Transcribe the full listing below exactly.

START

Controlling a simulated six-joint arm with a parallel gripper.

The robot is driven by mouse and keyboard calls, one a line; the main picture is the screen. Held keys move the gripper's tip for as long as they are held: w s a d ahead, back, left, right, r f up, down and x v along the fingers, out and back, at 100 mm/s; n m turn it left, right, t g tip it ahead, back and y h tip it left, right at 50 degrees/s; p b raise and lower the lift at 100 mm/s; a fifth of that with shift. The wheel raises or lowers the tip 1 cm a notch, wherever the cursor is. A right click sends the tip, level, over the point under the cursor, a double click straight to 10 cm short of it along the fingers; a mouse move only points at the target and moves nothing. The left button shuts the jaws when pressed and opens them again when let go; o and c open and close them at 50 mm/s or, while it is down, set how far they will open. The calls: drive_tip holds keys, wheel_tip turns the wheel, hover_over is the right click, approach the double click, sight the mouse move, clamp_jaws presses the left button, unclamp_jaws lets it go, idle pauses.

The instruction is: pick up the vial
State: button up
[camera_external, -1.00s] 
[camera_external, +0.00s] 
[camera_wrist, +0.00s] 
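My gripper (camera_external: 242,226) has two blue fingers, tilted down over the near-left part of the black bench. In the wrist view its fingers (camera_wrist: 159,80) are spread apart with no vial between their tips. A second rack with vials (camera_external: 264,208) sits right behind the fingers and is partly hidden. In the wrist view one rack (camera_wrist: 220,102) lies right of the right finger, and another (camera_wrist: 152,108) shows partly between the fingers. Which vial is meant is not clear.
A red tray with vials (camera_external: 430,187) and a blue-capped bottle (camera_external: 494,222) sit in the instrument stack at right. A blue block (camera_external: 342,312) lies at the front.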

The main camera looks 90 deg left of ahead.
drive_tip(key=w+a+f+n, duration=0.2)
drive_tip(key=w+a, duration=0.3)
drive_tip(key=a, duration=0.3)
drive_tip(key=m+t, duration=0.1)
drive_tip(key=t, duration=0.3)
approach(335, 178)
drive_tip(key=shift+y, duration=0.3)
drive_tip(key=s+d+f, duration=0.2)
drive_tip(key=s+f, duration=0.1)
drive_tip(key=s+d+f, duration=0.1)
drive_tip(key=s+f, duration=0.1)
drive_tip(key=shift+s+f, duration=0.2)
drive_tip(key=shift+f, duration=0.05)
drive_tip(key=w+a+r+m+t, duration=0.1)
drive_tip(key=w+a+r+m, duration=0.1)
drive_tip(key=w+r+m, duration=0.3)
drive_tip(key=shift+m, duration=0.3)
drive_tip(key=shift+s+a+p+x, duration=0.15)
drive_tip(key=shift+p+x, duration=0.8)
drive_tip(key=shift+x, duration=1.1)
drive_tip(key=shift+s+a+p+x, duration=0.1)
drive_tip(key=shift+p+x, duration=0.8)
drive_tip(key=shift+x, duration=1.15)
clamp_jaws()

END

> **Solution**:
Controlling a simulated six-joint arm with a parallel gripper.

The robot is driven by mouse and keyboard calls, one a line; the main picture is the screen. Held keys move the gripper's tip for as long as they are held: w s a d ahead, back, left, right, r f up, down and x v along the fingers, out and back, at 100 mm/s; n m turn it left, right, t g tip it ahead, back and y h tip it left, right at 50 degrees/s; p b raise and lower the lift at 100 mm/s; a fifth of that with shift. The wheel raises or lowers the tip 1 cm a notch, wherever the cursor is. A right click sends the tip, level, over the point under the cursor, a double click straight to 10 cm short of it along the fingers; a mouse move only points at the target and moves nothing. The left button shuts the jaws when pressed and opens them again when let go; o and c open and close them at 50 mm/s or, while it is down, set how far they will open. The calls: drive_tip holds keys, wheel_tip turns the wheel, hover_over is the right click, approach the double click, sight the mouse move, clamp_jaws presses the left button, unclamp_jaws lets it go, idle pauses.

The instruction is: pick up the vial
State: button up
[camera_external, -1.00s] 
[camera_external, +0.00s] 
[camera_wrist, +0.00s] 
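My gripper (camera_external: 242,226) has two blue fingers, tilted down over the near-left part of the black bench. In the wrist view its fingers (camera_wrist: 159,80) are spread apart with no vial between their tips. A second rack with vials (camera_external: 264,208) sits right behind the fingers and is partly hidden. In the wrist view one rack (camera_wrist: 220,102) lies right of the right finger, and another (camera_wrist: 152,108) shows partly between the fingers. Which vial is meant is not clear.
A red tray with vials (camera_external: 430,187) and a blue-capped bottle (camera_external: 494,222) sit in the instrument stack at right. A blue block (camera_external: 342,312) lies at the front.

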The main camera looks 90 deg left of ahead.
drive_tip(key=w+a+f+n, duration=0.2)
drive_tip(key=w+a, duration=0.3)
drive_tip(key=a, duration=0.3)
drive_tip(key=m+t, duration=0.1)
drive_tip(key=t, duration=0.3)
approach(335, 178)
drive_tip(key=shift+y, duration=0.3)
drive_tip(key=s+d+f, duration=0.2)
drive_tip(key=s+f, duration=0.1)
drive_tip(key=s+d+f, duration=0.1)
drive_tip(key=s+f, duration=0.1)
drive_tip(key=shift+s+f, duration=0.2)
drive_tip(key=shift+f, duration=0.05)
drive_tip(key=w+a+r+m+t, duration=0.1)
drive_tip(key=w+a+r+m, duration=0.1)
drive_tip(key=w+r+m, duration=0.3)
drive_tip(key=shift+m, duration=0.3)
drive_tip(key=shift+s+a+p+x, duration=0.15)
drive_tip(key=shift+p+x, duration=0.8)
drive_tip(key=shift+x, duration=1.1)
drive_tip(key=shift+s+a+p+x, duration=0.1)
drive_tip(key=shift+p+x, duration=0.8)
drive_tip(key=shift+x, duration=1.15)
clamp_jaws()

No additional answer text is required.